Martin Schulz war geplagt von Selbstzweifeln

Nur: Gut wären die Aussichten für ihn auch dann nicht. Der Rückhalt in der Partei für den als Kanzlerkandidaten krachend gescheiterten Vorsitzenden bröckelt. Schon vergangene Woche mehrten sich die Zweifel, ob Schulz der Richtige für die versprochene Erneuerung der Partei ist – oder ob er nicht besser beim Parteitag im Dezember den Weg freimacht.
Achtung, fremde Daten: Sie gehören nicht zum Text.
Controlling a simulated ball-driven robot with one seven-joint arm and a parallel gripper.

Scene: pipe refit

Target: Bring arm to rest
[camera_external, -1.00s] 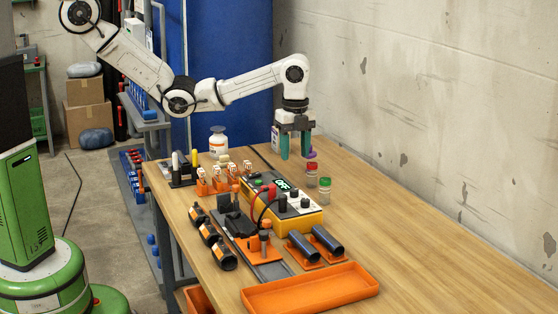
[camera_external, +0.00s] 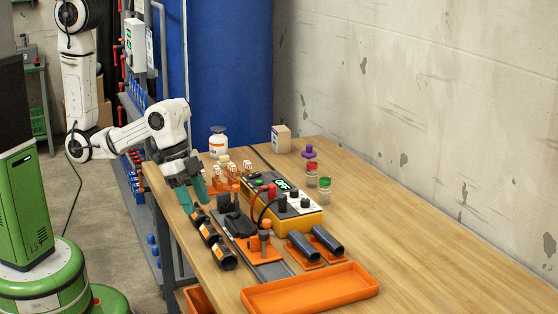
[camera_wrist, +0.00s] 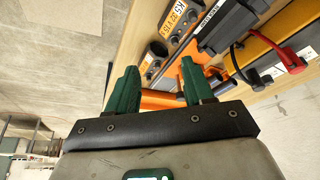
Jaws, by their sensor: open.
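My gripper (camera_external: 193,194) is open at the left edge of the wooden workbench (camera_external: 430,232), with its green fingers pointing down. My white arm is folded back toward my green base at the left. In the wrist view my gripper (camera_wrist: 159,82) shows two green fingers apart with nothing held between them. Whether the fingers touch the black cylinders (camera_external: 209,233) just in front of them I cannot tell.
A yellow meter (camera_external: 297,220), black pipe pieces (camera_external: 303,246) on orange holders and an orange tray (camera_external: 312,293) fill the bench's left half. Small capped bottles (camera_external: 312,172), a white jar (camera_external: 218,142) and a box (camera_external: 281,138) stand farther back. The right side is clear.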

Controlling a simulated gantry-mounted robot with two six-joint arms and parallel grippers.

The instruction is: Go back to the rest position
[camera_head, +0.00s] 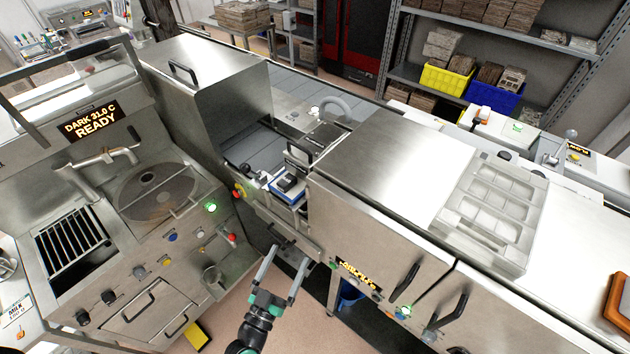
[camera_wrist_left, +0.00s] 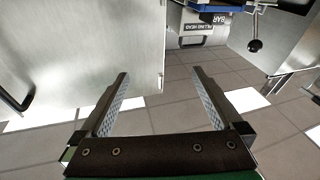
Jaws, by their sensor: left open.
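My left gripper (camera_head: 287,259) is in front of the line, in the gap between the left machine and the long steel cabinet. Its two fingers are apart and nothing is between them. My right gripper does not show in either view.
The left machine (camera_head: 160,255) has a READY display and a round bowl. The long steel cabinet (camera_head: 385,170) carries a clear mould tray (camera_head: 485,240). A small blue-based unit (camera_head: 288,188) sits beyond my gripper. The filling head label (camera_wrist_left: 207,27) is ahead at the top.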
Jetzt nimmt das interne Gemurre zu, weil Schulz ungeahnt peinliche Einblicke in seinen Wahlkampf erlaubt hat: Eine „Spiegel“-Reportage belegt, dass Schulz schon seit Juli die Bundestagswahl verloren gegeben hatte und von großen Selbstzweifeln geplagt war. Der Text ist ein Dokument der Hoffnungslosigkeit, aber auch eines bizarren Wahlkampf-Theaters, mit dem der Kandidat die eigenen Anhänger täuschte.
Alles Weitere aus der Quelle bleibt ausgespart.